** begin **

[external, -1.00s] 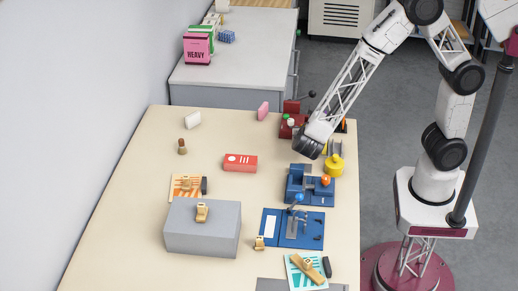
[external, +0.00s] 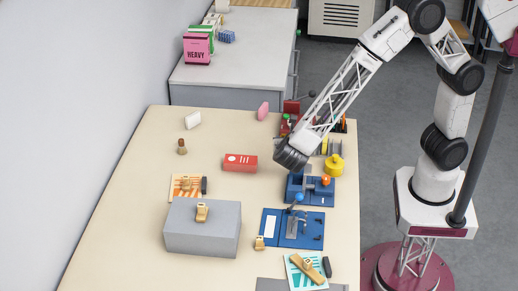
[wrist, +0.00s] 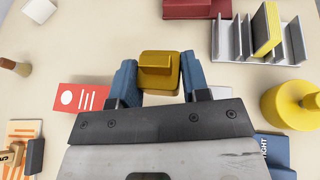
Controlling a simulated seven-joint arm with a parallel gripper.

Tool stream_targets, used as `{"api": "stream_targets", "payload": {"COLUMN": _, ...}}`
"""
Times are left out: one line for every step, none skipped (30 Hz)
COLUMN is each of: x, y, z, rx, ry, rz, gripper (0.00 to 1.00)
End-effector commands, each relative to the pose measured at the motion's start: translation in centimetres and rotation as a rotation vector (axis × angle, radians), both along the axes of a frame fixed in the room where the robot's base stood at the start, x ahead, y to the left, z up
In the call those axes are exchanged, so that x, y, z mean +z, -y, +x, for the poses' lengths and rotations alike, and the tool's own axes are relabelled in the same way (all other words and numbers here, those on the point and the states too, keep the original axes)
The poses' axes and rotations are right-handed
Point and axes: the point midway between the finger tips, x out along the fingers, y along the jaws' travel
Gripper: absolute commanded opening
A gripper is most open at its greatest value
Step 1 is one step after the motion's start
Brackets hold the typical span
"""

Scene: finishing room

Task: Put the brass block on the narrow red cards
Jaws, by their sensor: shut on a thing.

** end **

* **AIM**
Identify and extract each line of the listing that contains "COLUMN".

* **ANSWER FOR THIS EXERCISE**
Tool stream_targets, used as `{"api": "stream_targets", "payload": {"COLUMN": _, ...}}`
COLUMN is each of: x, y, z, rx, ry, rz, gripper (0.00 to 1.00)

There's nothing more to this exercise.